AIM OF THE EXERCISE
Repeat, exactly as written, every line from the one holding "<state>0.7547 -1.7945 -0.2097" through the one holding "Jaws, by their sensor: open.". Leave out all other lines.

Rows about robot tasks
____________

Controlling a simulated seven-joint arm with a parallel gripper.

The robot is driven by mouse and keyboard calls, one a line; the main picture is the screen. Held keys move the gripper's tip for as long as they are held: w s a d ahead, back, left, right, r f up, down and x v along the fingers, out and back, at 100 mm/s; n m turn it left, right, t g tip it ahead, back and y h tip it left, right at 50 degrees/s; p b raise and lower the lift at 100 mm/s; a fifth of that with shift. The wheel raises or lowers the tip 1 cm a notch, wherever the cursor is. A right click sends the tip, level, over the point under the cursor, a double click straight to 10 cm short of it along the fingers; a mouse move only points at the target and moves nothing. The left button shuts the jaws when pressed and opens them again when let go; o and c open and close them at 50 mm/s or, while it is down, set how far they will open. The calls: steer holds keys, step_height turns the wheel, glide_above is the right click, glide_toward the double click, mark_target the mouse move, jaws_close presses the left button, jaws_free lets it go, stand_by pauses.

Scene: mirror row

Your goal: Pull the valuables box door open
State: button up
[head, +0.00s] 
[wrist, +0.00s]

____________

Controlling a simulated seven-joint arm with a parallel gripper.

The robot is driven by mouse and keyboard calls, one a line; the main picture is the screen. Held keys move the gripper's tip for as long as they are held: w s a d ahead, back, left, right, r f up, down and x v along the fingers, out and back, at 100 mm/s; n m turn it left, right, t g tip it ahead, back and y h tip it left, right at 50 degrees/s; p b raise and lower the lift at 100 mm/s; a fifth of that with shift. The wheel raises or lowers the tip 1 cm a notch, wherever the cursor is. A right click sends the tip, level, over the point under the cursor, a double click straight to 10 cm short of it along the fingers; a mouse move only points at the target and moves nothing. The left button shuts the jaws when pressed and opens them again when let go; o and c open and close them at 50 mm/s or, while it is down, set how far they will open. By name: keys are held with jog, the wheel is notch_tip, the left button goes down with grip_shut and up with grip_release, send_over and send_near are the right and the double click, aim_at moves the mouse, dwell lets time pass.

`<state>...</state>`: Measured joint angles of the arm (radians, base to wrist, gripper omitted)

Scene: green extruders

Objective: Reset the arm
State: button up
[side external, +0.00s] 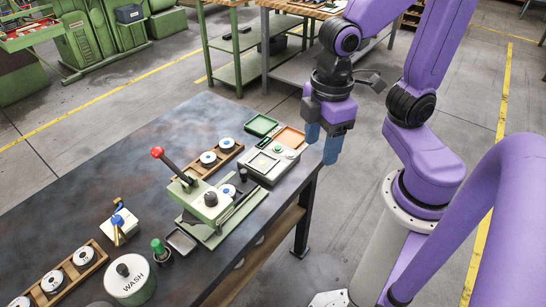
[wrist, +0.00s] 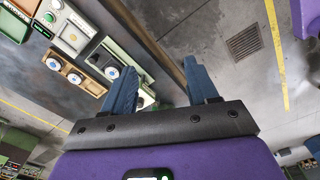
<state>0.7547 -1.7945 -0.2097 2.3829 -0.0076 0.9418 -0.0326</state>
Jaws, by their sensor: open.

____________

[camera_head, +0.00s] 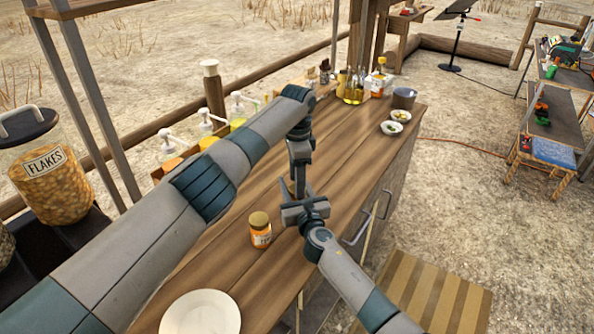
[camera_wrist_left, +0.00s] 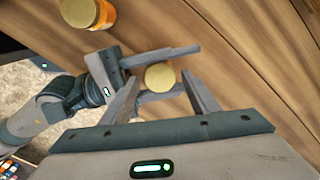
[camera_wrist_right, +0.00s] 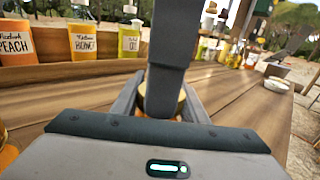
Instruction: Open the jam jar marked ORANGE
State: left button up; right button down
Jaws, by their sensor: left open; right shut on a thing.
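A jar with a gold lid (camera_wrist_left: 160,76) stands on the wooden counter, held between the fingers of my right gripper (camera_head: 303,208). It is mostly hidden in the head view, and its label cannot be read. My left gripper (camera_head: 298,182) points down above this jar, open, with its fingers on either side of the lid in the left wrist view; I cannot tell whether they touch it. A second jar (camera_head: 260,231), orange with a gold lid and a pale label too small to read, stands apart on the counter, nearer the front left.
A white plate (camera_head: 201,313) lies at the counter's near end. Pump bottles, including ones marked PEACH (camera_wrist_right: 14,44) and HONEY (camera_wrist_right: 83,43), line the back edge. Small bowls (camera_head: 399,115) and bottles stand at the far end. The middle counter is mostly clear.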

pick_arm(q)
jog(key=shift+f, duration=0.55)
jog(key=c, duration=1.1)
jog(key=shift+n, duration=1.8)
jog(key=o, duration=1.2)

____________

RESULT OF THIS EXERCISE
<state>0.7547 -1.7945 -0.2097 2.3829 -0.0076 0.9418 -0.0326</state>
Jaws, by their sensor: open.

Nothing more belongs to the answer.